Palladium/Graphitic Carbon Nitride (g‐C3N4) Stabilized Emulsion Microreactor as a Store for Hydrogen from Ammonia Borane for Use in Alkene Hydrogenation

• Published in: Angewandte Chemie International Edition Vol. 57; no. 45; pp. 14857 - 14861
• Main Authors: Han, Chenhui, Meng, Peng, Waclawik, Eric R., Zhang, Chao, Li, Xin‐Hao, Yang, Hengquan, Antonietti, Markus, Xu, Jingsan
• Format: Journal Article
• Language: English
• Published: Germany Wiley Subscription Services, Inc 05.11.2018
• Edition: International ed. in English
• Subjects: Alkenes; Ammonia; Carbon nitride; emulsion microreactors; graphitic carbon nitrides; Hydrogen; Hydrogen storage; Hydrogenation; Interfaces; Nanoparticles; Organic chemistry; Palladium; palladium nanoparticles; Substrates; palladium nanoparticles; emulsion microreactors; graphitic carbon nitrides; hydrogenation
• ISSN: 1433-7851; 1521-3773
• DOI: 10.1002/anie.201809882

Direct hydrogenation of C=C double bonds is a basic transformation in organic chemistry which is vanishing from simple practice because of the need for pressurized hydrogen.
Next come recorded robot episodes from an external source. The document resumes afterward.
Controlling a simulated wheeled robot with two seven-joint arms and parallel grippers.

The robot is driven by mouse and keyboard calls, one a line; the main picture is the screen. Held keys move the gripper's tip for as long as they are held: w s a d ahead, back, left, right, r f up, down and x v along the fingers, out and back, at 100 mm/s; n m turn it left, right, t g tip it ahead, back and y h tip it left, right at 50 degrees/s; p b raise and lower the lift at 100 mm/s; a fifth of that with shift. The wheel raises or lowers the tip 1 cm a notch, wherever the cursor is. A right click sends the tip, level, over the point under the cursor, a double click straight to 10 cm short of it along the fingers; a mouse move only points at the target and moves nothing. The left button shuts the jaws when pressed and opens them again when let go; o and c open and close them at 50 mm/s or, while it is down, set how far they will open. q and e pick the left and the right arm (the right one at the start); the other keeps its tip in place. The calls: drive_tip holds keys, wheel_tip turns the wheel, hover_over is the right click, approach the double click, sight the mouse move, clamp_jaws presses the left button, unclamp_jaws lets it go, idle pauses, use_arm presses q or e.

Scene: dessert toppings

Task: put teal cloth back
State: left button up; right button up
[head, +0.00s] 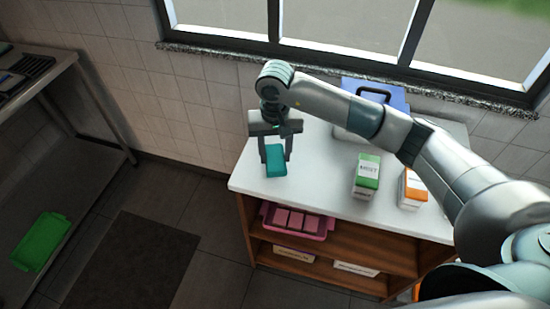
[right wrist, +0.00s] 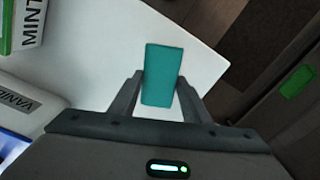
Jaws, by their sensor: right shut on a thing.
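The teal cloth (head: 276,161) is a small folded rectangle at the left end of the white counter (head: 318,180). My right gripper (head: 276,157) points down over it and is shut on it, with a finger on each side. In the right wrist view the cloth (right wrist: 163,75) sits between the two fingers (right wrist: 160,92) of the gripper. Whether the cloth touches the counter or is slightly above it I cannot tell. My left gripper is not in view.
A green-topped box (head: 367,176) and an orange-topped box (head: 411,188) stand on the counter to the right. A blue case (head: 391,97) is behind my right arm. A pink tray (head: 268,222) is on the shelf below. A green tray (head: 41,242) is at the far left.

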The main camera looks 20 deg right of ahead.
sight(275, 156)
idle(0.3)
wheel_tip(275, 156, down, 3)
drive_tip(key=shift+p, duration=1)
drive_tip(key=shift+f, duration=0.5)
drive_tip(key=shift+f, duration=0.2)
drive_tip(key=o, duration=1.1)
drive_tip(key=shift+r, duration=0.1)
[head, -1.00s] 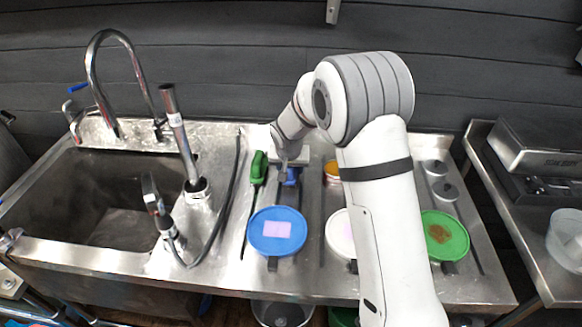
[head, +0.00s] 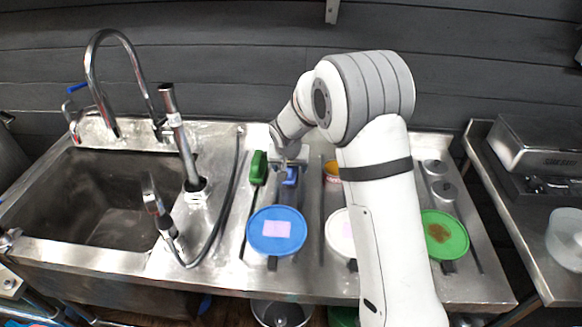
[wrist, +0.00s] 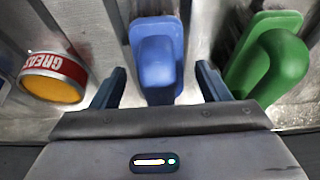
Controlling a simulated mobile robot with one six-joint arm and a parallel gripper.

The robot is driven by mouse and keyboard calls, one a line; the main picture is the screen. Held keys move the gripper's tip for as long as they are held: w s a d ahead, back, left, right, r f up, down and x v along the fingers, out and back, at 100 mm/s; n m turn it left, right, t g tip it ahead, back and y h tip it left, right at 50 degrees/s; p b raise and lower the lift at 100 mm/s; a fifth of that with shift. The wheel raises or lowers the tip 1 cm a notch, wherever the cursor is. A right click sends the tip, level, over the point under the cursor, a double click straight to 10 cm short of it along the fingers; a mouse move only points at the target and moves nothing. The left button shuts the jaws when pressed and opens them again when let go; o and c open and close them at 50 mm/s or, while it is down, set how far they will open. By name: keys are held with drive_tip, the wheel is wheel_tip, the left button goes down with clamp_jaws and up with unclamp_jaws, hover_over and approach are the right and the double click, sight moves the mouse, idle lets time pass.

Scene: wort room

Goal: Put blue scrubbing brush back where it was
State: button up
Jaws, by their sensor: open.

Ammonia borane (AB) has emerged as a hydrogen source through its safety and high hydrogen content. However, in conventional systems the hydrogen liberated from the high‐cost AB cannot be fully utilized. Herein, we develop a novel Pd/g‐C3N4 stabilized Pickering emulsion microreactor, in which alkenes are hydrogenated in the oil phase with hydrogen originating from AB in the water phase, catalysed by the Pd nanoparticles at the interfaces. This approach is advantageous for more economical hydrogen utilization over conventional systems. The emulsion microreactor can be applied to a range of alkene substrates, with the conversion rates achieving >95 % by a simple modification. What's in store? A Pd/graphitic carbon nitride (g‐C3N4) stabilized Pickering emulsion microreactor allows alkene hydrogenation using ammonia borane as the hydrogen source. This system can serve as a general hydrogen buffer space, leading to unit efficiency of hydrogen utilization. This emulsion microreactor provides more economical hydrogen utilization than conventional systems.